Exercise prompt: Search the listing below for the string "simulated" and copy every line where it occurs.

Data items:
________________________________________
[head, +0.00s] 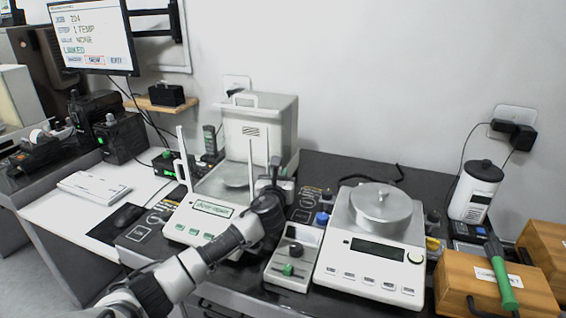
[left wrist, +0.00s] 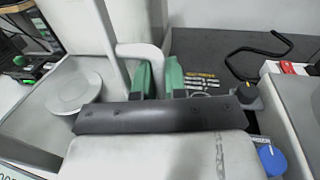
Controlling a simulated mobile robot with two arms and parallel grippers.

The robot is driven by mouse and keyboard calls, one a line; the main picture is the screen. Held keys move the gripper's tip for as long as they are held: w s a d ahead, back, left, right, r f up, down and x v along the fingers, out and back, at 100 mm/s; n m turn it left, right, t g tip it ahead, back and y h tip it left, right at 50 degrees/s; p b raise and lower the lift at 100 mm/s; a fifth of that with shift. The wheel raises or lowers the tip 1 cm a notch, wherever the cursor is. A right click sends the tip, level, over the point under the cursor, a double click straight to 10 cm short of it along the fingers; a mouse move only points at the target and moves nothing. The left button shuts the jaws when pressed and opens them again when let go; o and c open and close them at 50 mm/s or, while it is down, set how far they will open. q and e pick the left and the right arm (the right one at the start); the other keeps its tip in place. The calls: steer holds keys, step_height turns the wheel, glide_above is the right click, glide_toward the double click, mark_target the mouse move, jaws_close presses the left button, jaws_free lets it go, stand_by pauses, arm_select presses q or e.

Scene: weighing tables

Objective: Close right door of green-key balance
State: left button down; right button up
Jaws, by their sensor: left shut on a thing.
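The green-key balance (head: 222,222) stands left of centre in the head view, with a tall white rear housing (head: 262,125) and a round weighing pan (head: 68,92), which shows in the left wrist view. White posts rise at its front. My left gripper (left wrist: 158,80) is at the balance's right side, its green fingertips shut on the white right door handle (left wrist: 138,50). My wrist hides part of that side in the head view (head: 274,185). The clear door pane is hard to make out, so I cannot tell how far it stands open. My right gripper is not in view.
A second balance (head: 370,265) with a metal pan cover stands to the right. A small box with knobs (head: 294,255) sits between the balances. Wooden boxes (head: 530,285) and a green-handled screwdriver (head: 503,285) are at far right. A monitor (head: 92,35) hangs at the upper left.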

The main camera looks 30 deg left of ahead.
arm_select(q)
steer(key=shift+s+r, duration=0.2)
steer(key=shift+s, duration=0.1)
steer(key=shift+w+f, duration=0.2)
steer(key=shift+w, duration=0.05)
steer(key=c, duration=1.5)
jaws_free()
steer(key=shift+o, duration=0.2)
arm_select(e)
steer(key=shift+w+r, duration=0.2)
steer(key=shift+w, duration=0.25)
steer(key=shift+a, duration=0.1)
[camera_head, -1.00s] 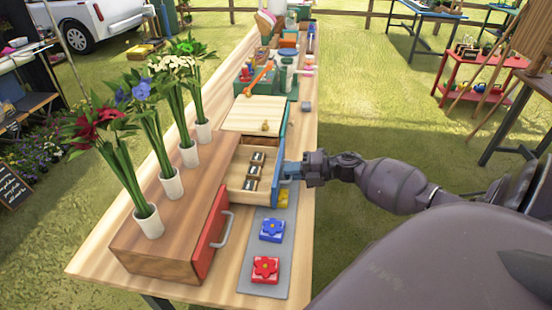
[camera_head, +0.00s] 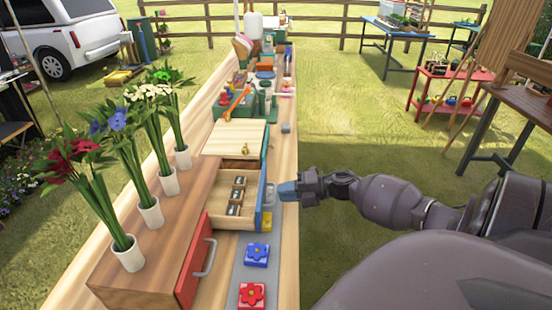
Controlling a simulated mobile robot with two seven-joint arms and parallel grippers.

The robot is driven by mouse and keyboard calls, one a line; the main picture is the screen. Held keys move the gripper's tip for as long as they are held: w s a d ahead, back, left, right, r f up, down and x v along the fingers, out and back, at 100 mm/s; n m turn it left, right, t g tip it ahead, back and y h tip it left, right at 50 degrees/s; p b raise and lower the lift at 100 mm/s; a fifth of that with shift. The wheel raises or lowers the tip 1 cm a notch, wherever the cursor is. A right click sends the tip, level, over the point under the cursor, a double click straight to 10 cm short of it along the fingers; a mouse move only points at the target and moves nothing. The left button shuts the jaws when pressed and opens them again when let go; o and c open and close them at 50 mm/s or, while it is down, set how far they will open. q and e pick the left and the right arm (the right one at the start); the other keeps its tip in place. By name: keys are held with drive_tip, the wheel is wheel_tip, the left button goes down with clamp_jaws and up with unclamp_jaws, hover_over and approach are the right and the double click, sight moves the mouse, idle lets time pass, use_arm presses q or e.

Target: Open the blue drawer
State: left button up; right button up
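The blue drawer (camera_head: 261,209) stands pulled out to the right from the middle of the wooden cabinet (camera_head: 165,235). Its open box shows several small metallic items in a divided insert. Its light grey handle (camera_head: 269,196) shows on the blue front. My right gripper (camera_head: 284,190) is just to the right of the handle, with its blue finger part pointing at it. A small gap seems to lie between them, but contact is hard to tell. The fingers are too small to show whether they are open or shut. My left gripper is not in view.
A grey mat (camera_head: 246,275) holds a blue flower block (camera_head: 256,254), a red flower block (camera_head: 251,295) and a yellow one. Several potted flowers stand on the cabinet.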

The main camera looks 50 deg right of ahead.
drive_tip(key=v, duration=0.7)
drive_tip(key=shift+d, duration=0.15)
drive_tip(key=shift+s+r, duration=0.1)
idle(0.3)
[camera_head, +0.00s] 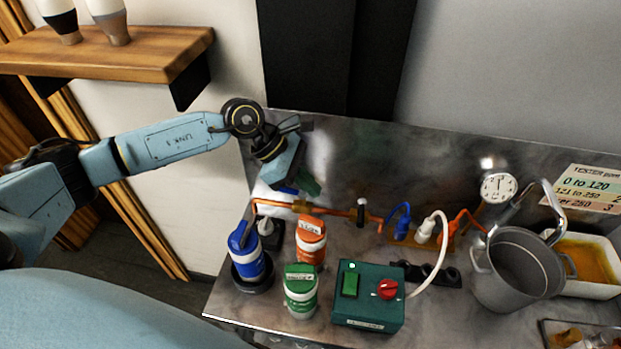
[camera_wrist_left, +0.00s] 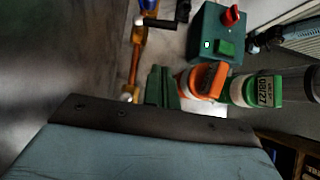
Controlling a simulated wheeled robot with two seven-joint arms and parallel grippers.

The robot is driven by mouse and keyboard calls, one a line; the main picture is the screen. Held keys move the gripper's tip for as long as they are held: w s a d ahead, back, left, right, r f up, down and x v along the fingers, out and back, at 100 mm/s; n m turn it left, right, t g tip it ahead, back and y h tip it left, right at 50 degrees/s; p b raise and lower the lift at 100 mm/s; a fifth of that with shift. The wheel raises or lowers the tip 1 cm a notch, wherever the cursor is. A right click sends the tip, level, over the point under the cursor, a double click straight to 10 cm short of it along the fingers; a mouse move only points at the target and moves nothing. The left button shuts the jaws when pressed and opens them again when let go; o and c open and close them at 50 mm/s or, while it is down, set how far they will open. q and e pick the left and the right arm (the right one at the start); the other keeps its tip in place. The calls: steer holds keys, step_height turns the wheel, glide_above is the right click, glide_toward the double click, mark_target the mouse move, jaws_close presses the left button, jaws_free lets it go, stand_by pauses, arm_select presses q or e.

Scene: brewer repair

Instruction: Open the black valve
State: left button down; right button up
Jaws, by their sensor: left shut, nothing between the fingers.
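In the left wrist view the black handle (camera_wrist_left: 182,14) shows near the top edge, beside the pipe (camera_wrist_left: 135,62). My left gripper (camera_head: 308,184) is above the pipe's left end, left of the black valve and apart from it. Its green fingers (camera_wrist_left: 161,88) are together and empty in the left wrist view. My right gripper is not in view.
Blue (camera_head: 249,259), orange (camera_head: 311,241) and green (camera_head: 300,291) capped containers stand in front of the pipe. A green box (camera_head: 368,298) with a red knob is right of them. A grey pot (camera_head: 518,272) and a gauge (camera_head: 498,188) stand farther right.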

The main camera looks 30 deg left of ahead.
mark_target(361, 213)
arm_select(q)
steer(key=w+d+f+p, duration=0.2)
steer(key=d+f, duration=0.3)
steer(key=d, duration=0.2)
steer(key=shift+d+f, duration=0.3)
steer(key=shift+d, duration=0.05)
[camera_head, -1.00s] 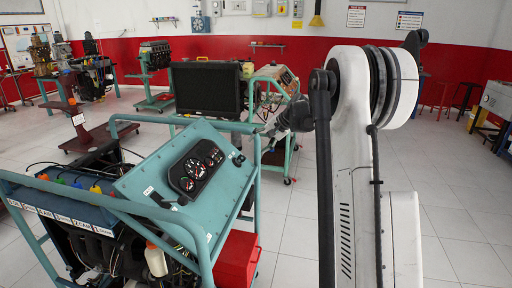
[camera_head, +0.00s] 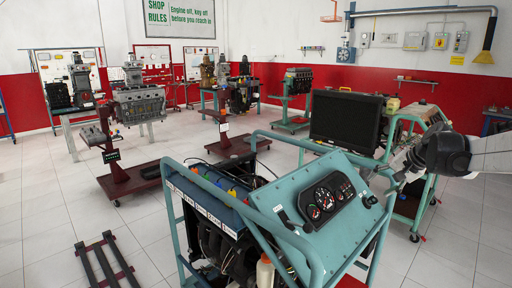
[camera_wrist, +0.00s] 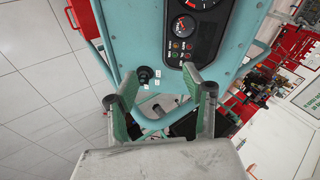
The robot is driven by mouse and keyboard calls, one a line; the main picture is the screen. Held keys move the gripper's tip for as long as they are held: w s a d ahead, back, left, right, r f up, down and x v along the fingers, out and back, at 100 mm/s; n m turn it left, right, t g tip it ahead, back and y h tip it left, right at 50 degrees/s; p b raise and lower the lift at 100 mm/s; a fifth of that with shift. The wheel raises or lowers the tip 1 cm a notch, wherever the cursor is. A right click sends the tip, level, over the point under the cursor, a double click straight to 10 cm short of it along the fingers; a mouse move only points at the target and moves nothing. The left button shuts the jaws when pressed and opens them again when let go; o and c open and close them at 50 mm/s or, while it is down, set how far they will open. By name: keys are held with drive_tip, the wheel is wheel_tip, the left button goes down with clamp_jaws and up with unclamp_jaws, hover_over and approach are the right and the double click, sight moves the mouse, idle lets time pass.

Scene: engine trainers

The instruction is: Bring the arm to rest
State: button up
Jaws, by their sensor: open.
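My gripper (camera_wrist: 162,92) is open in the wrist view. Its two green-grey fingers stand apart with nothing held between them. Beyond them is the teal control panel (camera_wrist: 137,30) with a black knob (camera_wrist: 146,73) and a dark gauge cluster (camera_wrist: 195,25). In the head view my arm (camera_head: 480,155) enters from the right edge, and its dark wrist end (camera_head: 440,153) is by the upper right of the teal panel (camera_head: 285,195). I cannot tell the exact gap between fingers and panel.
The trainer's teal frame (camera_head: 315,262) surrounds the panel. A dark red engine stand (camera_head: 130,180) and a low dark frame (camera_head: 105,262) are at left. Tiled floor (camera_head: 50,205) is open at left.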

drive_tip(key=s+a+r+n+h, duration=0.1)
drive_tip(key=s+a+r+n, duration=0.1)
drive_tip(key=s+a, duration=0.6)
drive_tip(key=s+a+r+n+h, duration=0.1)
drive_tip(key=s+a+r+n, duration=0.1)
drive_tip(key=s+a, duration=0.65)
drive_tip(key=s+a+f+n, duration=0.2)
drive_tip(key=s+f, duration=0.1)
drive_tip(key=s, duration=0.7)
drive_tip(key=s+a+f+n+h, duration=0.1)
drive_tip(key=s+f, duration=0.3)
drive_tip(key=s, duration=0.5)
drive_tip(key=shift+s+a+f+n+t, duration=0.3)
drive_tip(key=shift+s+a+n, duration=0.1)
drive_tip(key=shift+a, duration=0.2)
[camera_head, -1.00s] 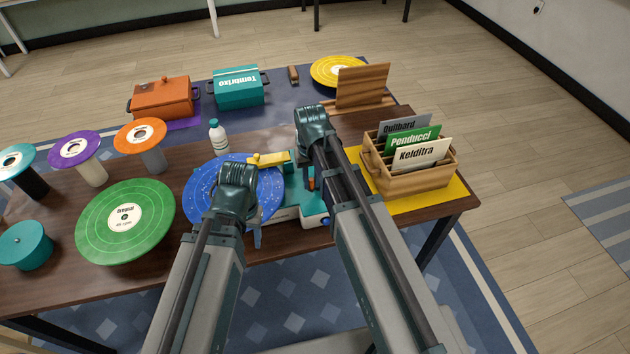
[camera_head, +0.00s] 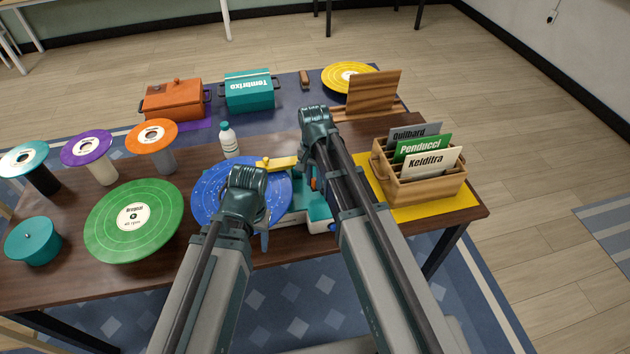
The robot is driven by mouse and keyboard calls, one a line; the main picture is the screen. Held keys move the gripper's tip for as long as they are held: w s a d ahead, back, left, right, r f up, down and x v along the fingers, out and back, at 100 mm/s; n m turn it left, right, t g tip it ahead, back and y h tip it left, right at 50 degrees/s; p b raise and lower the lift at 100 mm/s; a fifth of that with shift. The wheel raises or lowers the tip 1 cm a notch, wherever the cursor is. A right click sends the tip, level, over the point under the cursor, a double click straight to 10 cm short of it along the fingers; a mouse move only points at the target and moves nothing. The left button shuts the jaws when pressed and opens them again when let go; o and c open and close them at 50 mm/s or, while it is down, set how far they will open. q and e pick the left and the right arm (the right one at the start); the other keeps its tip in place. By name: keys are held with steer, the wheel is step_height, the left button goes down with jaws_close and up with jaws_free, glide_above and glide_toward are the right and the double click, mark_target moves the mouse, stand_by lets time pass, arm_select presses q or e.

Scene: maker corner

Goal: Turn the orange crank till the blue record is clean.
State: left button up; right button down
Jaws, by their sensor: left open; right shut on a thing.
________________________________________
The answer:
Controlling a simulated mobile robot with two arms and parallel grippers.
Controlling a simulated mobile robot with two seven-joint arms and parallel grippers.
Controlling a simulated wheeled robot with two seven-joint arms and parallel grippers.

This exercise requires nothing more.